Search the records below for the word "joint" and show every line where it occurs.

----

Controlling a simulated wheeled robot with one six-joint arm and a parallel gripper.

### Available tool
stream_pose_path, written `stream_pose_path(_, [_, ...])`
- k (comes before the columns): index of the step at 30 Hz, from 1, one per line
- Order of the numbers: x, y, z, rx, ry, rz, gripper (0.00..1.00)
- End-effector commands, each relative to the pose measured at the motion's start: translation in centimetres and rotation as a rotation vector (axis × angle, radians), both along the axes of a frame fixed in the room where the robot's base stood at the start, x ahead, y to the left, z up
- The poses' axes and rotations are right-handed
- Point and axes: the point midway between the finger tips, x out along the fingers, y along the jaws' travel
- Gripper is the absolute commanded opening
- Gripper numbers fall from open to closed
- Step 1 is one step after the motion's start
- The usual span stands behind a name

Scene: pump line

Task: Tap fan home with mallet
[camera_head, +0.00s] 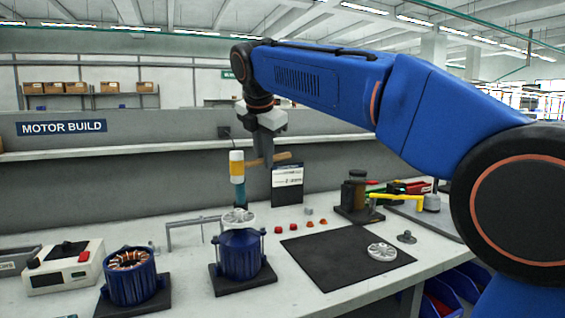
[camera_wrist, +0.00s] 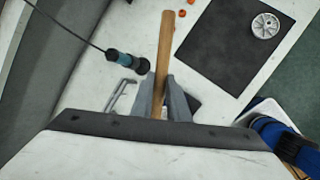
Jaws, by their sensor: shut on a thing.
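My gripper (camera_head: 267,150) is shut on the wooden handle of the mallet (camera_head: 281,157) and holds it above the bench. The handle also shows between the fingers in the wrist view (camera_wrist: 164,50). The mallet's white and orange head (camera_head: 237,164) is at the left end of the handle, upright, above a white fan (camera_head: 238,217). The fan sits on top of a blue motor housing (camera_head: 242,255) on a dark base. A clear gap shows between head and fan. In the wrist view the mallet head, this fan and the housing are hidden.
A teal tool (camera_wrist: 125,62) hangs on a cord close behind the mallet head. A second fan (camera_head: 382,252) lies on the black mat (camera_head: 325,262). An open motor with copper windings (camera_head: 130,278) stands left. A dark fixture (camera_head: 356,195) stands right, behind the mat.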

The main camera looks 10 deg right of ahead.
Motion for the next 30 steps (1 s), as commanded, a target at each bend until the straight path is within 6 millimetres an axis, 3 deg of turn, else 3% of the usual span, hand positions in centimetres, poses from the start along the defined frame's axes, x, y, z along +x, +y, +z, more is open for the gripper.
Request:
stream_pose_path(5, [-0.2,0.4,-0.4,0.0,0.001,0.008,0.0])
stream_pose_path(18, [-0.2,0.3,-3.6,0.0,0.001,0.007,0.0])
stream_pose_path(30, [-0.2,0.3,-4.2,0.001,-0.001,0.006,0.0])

----

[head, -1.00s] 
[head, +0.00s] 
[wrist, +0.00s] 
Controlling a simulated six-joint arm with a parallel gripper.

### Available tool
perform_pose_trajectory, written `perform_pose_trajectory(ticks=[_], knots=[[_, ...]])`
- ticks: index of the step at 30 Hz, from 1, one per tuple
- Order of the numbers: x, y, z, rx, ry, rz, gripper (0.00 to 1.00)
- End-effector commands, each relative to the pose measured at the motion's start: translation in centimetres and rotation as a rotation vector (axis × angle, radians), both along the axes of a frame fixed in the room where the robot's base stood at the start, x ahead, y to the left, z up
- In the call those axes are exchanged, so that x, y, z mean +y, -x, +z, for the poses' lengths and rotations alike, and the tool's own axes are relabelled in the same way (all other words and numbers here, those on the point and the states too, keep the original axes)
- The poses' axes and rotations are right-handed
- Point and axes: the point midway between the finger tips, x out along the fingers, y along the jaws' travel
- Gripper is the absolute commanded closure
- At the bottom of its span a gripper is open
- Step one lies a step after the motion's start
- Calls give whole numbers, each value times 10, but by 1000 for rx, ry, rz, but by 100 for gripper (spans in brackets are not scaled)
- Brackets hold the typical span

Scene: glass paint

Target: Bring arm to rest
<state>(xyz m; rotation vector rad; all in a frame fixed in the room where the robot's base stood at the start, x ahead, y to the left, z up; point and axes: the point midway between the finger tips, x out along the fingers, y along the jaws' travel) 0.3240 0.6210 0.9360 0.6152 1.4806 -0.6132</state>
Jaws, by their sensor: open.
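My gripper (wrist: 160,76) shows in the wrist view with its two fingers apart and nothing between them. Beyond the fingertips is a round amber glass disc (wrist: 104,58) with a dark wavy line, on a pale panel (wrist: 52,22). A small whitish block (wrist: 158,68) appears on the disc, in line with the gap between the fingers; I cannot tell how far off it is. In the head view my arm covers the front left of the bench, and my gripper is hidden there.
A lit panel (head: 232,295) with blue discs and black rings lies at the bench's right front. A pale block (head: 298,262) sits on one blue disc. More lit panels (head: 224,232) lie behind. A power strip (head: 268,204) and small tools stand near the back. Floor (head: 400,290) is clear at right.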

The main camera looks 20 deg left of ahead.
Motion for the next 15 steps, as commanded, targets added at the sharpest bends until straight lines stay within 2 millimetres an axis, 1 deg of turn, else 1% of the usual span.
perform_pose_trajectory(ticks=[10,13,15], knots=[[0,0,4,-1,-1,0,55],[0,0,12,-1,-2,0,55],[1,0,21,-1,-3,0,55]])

----

Response below:
Controlling a simulated wheeled robot with one six-joint arm and a parallel gripper.
Controlling a simulated six-joint arm with a parallel gripper.

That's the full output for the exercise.